[Data from robot episodes]
▶

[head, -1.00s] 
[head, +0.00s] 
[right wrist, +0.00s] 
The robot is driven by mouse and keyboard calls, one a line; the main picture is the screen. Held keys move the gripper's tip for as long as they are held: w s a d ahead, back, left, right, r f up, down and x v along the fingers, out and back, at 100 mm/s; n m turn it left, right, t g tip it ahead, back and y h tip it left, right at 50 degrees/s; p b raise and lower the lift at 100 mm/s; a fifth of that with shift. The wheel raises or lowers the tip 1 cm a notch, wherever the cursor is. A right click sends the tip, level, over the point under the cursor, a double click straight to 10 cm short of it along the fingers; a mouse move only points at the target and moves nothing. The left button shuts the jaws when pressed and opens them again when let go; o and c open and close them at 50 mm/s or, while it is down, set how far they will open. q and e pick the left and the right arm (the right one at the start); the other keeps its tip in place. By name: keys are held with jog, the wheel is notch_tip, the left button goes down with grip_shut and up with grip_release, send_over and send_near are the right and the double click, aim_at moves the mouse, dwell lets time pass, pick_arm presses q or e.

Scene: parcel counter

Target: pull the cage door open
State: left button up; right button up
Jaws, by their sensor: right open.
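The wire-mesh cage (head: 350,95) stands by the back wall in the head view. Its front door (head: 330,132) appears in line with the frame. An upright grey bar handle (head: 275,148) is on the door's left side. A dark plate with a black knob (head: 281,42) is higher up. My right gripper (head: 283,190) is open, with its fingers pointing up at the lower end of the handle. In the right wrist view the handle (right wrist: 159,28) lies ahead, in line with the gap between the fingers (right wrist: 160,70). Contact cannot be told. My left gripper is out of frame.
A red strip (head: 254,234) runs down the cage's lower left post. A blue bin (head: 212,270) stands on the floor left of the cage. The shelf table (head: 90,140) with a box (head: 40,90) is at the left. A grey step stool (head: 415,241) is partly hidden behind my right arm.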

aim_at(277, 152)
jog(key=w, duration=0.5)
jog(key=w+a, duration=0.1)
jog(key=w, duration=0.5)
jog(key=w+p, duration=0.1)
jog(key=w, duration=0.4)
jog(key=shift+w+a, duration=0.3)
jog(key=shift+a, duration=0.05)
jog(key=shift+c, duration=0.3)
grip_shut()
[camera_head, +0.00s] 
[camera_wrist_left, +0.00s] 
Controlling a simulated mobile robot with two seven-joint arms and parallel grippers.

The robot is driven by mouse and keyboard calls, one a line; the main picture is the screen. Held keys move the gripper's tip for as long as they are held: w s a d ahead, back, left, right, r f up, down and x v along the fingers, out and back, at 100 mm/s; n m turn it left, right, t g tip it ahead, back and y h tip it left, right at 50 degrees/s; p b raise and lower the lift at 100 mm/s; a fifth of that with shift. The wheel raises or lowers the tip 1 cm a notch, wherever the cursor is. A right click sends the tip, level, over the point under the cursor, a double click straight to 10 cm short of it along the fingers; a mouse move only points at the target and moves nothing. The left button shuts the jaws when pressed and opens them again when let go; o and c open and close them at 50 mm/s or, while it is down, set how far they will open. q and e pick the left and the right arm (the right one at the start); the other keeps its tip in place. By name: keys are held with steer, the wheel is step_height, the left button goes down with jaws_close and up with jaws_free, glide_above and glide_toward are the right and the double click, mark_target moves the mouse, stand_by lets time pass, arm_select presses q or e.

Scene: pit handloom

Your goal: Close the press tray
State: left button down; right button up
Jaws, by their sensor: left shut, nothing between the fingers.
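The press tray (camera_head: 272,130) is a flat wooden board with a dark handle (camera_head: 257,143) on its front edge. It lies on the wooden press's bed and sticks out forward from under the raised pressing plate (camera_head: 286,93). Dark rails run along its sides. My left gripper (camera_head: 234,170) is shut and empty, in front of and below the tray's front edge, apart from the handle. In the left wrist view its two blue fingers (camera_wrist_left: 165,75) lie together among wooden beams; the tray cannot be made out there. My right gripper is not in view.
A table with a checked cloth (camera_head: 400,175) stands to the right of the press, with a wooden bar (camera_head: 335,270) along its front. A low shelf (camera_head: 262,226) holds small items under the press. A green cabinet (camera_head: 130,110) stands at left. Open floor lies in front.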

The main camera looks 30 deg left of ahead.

◀

# GIVEN PROBLEM:
Print out every entry, keeping each one exact.

# FINAL RESULT:
[head, -1.00s] 
[head, +0.00s] 
[right wrist, +0.00s] 
The robot is driven by mouse and keyboard calls, one a line; the main picture is the screen. Held keys move the gripper's tip for as long as they are held: w s a d ahead, back, left, right, r f up, down and x v along the fingers, out and back, at 100 mm/s; n m turn it left, right, t g tip it ahead, back and y h tip it left, right at 50 degrees/s; p b raise and lower the lift at 100 mm/s; a fifth of that with shift. The wheel raises or lowers the tip 1 cm a notch, wherever the cursor is. A right click sends the tip, level, over the point under the cursor, a double click straight to 10 cm short of it along the fingers; a mouse move only points at the target and moves nothing. The left button shuts the jaws when pressed and opens them again when let go; o and c open and close them at 50 mm/s or, while it is down, set how far they will open. q and e pick the left and the right arm (the right one at the start); the other keeps its tip in place. By name: keys are held with jog, the wheel is notch_tip, the left button goes down with grip_shut and up with grip_release, send_over and send_near are the right and the double click, aim_at moves the mouse, dwell lets time pass, pick_arm presses q or e.

Scene: parcel counter

Target: pull the cage door open
State: left button up; right button up
Jaws, by their sensor: right open.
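The wire-mesh cage (head: 350,95) stands by the back wall in the head view. Its front door (head: 330,132) appears in line with the frame. An upright grey bar handle (head: 275,148) is on the door's left side. A dark plate with a black knob (head: 281,42) is higher up. My right gripper (head: 283,190) is open, with its fingers pointing up at the lower end of the handle. In the right wrist view the handle (right wrist: 159,28) lies ahead, in line with the gap between the fingers (right wrist: 160,70). Contact cannot be told. My left gripper is out of frame.
A red strip (head: 254,234) runs down the cage's lower left post. A blue bin (head: 212,270) stands on the floor left of the cage. The shelf table (head: 90,140) with a box (head: 40,90) is at the left. A grey step stool (head: 415,241) is partly hidden behind my right arm.

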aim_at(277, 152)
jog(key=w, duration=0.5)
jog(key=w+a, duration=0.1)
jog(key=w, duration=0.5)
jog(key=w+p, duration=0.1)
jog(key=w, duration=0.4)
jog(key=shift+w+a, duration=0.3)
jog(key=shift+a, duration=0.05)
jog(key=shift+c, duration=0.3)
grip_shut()
[camera_head, +0.00s] 
[camera_wrist_left, +0.00s] 
Controlling a simulated mobile robot with two seven-joint arms and parallel grippers.

The robot is driven by mouse and keyboard calls, one a line; the main picture is the screen. Held keys move the gripper's tip for as long as they are held: w s a d ahead, back, left, right, r f up, down and x v along the fingers, out and back, at 100 mm/s; n m turn it left, right, t g tip it ahead, back and y h tip it left, right at 50 degrees/s; p b raise and lower the lift at 100 mm/s; a fifth of that with shift. The wheel raises or lowers the tip 1 cm a notch, wherever the cursor is. A right click sends the tip, level, over the point under the cursor, a double click straight to 10 cm short of it along the fingers; a mouse move only points at the target and moves nothing. The left button shuts the jaws when pressed and opens them again when let go; o and c open and close them at 50 mm/s or, while it is down, set how far they will open. q and e pick the left and the right arm (the right one at the start); the other keeps its tip in place. By name: keys are held with steer, the wheel is step_height, the left button goes down with jaws_close and up with jaws_free, glide_above and glide_toward are the right and the double click, mark_target moves the mouse, stand_by lets time pass, arm_select presses q or e.

Scene: pit handloom

Your goal: Close the press tray
State: left button down; right button up
Jaws, by their sensor: left shut, nothing between the fingers.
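The press tray (camera_head: 272,130) is a flat wooden board with a dark handle (camera_head: 257,143) on its front edge. It lies on the wooden press's bed and sticks out forward from under the raised pressing plate (camera_head: 286,93). Dark rails run along its sides. My left gripper (camera_head: 234,170) is shut and empty, in front of and below the tray's front edge, apart from the handle. In the left wrist view its two blue fingers (camera_wrist_left: 165,75) lie together among wooden beams; the tray cannot be made out there. My right gripper is not in view.
A table with a checked cloth (camera_head: 400,175) stands to the right of the press, with a wooden bar (camera_head: 335,270) along its front. A low shelf (camera_head: 262,226) holds small items under the press. A green cabinet (camera_head: 130,110) stands at left. Open floor lies in front.

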The main camera looks 30 deg left of ahead.

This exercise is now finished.